The gardens in those books are also the basis of an exhibition at the Atlanta History Center, up through Dec. 31.

Locally, the authors are scheduled for a lecture and book signing at the State Botanical Garden of Georgia at 6:15 p.m. Tuesday.

“Seeking Eden” has been years in the making, starting about 2002 with a collaboration among the Garden Club of Georgia, the Georgia Department of Natural Resources Historic Preservation Division, the National Park Service and the Cherokee Garden Library, which is part of the Kenan Research Center at the Atlanta History Center.

That collaboration, the Georgia Historic Landscape Initiative, had a simple purpose: Find out what became of the more than 160 formal gardens documented in “Garden History of Georgia,” published in conjunction with Georgia’s bicentennial, and how they had changed in the ensuing decades.

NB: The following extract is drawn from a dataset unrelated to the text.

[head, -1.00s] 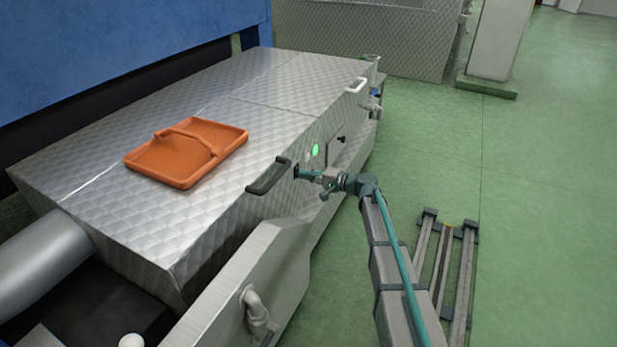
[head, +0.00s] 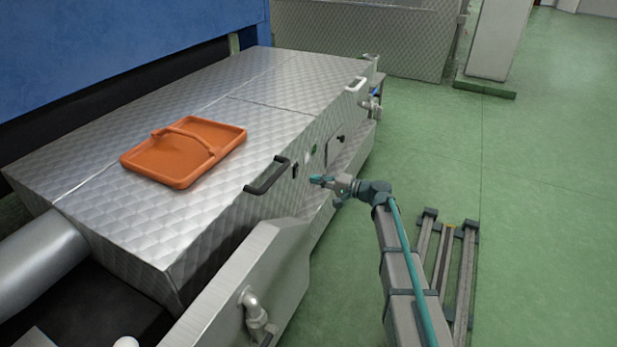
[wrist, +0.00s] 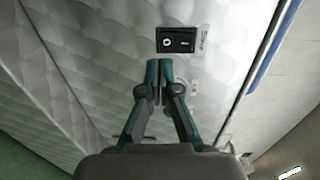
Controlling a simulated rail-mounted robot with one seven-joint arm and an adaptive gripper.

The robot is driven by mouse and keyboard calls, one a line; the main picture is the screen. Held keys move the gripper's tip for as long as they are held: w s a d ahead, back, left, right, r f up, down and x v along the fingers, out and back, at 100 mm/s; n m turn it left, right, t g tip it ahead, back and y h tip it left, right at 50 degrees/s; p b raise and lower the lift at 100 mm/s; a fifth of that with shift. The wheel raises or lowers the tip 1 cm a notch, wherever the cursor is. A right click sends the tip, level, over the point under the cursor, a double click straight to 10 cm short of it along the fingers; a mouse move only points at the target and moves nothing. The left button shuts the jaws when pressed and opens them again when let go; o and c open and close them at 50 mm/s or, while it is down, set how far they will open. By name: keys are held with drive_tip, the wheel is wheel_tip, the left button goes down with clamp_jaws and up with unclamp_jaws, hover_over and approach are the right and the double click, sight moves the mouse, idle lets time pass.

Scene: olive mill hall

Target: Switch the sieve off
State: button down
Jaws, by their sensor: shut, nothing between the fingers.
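The sieve is the quilted-metal machine (head: 235,135) with a black rocker switch (head: 295,171) on its side panel. In the wrist view the rocker switch (wrist: 176,40) shows an O and an I mark, with a label (wrist: 203,40) beside it. Which side is pressed is hard to tell. A lamp (head: 313,149) near the switch looks dull green and unlit. My gripper (head: 315,180) is shut and empty, standing off the panel to the right of the switch. In the wrist view its fingertips (wrist: 159,82) sit just below the switch, apart from it.
An orange tray-like item (head: 185,152) with a handle lies on the machine's top. A black handle (head: 268,175) juts out left of the switch, and a white handle (head: 356,84) sits farther back. Green floor (head: 540,200) is open to the right.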

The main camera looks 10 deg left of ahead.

In surveys between 2002 and 2016, the researchers found that about one-third of the gardens were gone. Remnants remained of about one-third, but another one-third survived into the 21st century, including several in the Athens area. Beech Haven, inspired by the the arts and crafts movement of the late 19th and early 20th century and hidden away off Atlanta Highway, is featured along with several University of Georgia gardens, including the historic North Campus, the garden at the President’s Mansion on Prince Avenue and the Founders Memorial Garden near Park Hall on the UGA campus.

Some of the other featured gardens are the Swan House garden in Atlanta, the squares of Savannah, the Rock City Gardens at Lookout Mountain, Millpond Plantation near Thomasville, Salubrity Hall of Augusta, gardens at Berry College and Ferrell Gardens at the Hills and Dales Estate in LaGrange, considered “one of the best-preserved 19th-century designed landscapes in the southeastern United States,” according to the authors.

All but 10 are public gardens.

Gardening has a long history in Georgia, sparked by the same impulses that push gardeners today.

“The new colonists strove to control nature by carving out a formal system in a world they viewed as wild and untamed,” the "Seeking Eden" authors wrote in their introduction.

"Seeking Eden" doesn’t attempt to be a comprehensive history of Georgia gardens, though its introduction does outline that history, along with the roles played by the Garden Club of Georgia and other clubs in preserving formal gardens and garden history.

The book’s purpose is rather to reveal the looks of and stories behind 30 existing gardens, dating from the 18th to the early 20th century, with images by architectural and landscape photographer James Lockhart.

Lockhart documented more than 1,600 nominations to the National Register of Historic Places with photographs before his retirement from the state Historic Preservation Division.

But the stories of the gardens are infused with family, local and state histories, along with histories of the gardens themselves and of changing gardening styles and approaches.